━━ Material provided ━━

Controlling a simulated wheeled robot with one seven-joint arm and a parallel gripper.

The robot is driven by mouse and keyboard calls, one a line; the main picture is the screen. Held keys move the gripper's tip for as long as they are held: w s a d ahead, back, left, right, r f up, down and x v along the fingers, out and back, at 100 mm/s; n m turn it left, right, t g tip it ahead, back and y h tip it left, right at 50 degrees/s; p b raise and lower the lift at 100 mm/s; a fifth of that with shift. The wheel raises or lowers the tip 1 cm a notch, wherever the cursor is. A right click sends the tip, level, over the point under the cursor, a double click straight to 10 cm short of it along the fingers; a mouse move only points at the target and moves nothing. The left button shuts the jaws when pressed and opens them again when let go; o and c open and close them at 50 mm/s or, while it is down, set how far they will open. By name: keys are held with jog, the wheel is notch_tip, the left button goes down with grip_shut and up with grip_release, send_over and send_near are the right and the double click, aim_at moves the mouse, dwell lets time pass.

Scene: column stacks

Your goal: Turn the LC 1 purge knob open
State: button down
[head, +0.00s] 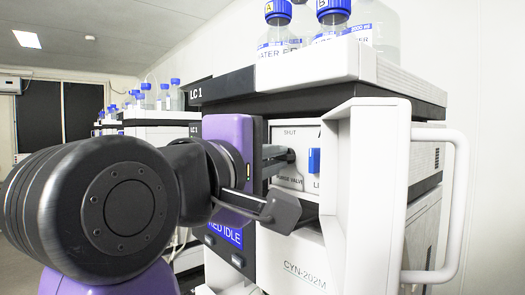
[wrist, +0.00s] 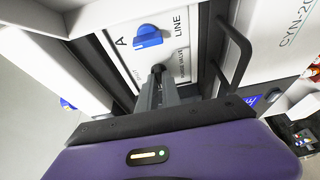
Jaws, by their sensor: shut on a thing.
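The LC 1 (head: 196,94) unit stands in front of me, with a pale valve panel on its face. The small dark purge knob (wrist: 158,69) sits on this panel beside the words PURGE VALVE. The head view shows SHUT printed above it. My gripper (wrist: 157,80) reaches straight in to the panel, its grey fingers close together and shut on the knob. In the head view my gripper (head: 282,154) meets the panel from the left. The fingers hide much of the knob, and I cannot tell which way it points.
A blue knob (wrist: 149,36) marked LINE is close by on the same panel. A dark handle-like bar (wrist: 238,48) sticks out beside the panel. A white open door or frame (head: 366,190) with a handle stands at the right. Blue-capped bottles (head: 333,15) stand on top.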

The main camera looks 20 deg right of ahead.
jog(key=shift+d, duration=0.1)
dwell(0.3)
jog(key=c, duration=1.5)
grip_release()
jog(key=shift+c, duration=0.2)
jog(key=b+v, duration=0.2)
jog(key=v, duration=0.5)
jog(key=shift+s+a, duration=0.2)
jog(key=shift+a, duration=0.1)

━━━
━━ Material provided ━━

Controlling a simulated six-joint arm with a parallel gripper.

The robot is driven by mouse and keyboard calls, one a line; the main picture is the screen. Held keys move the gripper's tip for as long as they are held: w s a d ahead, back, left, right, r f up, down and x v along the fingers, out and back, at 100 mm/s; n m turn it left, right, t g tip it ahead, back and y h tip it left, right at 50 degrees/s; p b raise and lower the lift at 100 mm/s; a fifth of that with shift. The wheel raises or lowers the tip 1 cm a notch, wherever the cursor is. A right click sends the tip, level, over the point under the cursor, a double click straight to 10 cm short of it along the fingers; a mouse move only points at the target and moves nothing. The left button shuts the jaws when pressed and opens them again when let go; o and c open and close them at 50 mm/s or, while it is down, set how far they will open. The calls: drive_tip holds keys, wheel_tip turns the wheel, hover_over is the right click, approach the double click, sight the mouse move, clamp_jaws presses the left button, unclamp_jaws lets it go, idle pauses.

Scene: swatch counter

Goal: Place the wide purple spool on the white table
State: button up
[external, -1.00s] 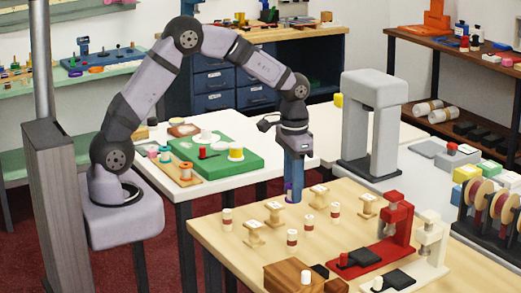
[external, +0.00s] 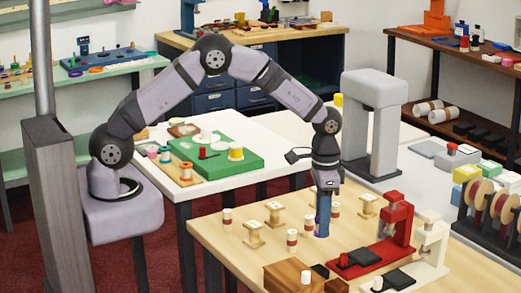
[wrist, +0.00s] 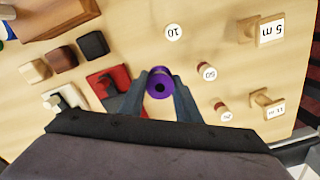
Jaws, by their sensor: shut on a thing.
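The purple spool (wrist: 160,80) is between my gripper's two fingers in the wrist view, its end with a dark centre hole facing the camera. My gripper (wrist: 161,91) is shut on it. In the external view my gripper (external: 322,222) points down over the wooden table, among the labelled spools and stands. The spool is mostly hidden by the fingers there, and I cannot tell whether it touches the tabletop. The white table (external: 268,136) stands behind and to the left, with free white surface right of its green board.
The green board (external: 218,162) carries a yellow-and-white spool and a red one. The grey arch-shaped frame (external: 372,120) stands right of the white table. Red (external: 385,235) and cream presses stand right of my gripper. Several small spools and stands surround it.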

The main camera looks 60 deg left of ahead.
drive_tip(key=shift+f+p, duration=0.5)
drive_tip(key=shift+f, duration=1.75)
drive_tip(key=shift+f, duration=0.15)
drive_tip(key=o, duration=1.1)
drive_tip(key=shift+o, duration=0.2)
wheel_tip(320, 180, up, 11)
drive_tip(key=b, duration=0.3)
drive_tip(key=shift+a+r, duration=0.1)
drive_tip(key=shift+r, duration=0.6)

━━━
━━ Material provided ━━

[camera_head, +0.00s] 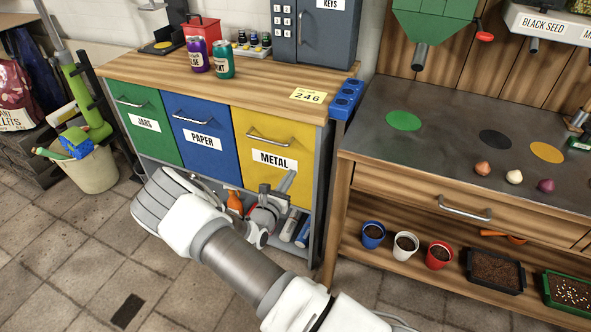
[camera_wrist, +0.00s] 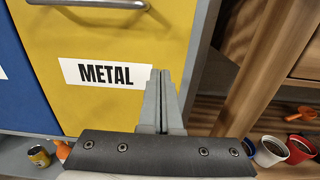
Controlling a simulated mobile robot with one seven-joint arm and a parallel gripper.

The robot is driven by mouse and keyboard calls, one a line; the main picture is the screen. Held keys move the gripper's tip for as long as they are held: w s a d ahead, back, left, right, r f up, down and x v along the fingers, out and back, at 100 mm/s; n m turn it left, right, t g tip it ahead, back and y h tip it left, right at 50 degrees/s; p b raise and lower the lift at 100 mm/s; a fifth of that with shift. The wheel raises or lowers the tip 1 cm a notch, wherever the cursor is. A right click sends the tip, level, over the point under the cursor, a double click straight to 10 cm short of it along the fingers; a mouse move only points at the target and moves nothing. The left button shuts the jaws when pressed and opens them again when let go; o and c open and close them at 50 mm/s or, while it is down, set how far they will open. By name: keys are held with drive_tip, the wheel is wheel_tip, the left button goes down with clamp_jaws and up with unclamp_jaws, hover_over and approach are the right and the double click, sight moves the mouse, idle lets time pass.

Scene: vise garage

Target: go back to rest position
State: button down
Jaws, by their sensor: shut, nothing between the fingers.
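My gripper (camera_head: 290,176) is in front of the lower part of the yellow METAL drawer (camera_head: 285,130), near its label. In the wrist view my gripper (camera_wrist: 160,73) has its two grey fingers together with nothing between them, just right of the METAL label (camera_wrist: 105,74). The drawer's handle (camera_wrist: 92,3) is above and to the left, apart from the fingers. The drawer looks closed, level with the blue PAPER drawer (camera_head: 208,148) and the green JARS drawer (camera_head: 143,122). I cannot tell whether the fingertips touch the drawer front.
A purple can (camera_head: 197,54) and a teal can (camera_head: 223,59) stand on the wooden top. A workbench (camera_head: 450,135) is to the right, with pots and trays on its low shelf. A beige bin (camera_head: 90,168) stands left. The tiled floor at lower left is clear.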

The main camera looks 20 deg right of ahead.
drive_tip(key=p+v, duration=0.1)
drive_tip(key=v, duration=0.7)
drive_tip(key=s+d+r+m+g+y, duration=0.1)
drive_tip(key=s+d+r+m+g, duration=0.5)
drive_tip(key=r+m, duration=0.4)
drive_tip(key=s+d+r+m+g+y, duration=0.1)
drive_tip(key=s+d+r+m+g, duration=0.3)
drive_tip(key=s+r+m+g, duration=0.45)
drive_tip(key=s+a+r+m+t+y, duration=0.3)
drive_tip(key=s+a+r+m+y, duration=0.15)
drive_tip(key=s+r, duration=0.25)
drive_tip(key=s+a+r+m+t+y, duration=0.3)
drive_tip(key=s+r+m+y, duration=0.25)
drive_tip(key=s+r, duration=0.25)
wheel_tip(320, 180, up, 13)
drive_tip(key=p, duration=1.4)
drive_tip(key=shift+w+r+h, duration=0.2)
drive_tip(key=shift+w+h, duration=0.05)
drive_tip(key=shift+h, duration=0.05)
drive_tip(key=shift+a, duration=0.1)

━━━

- Task description -
Every line in the data that holds "joint" should be copied out.

- Exercise response -
Controlling a simulated wheeled robot with one seven-joint arm and a parallel gripper.
Controlling a simulated six-joint arm with a parallel gripper.
Controlling a simulated mobile robot with one seven-joint arm and a parallel gripper.

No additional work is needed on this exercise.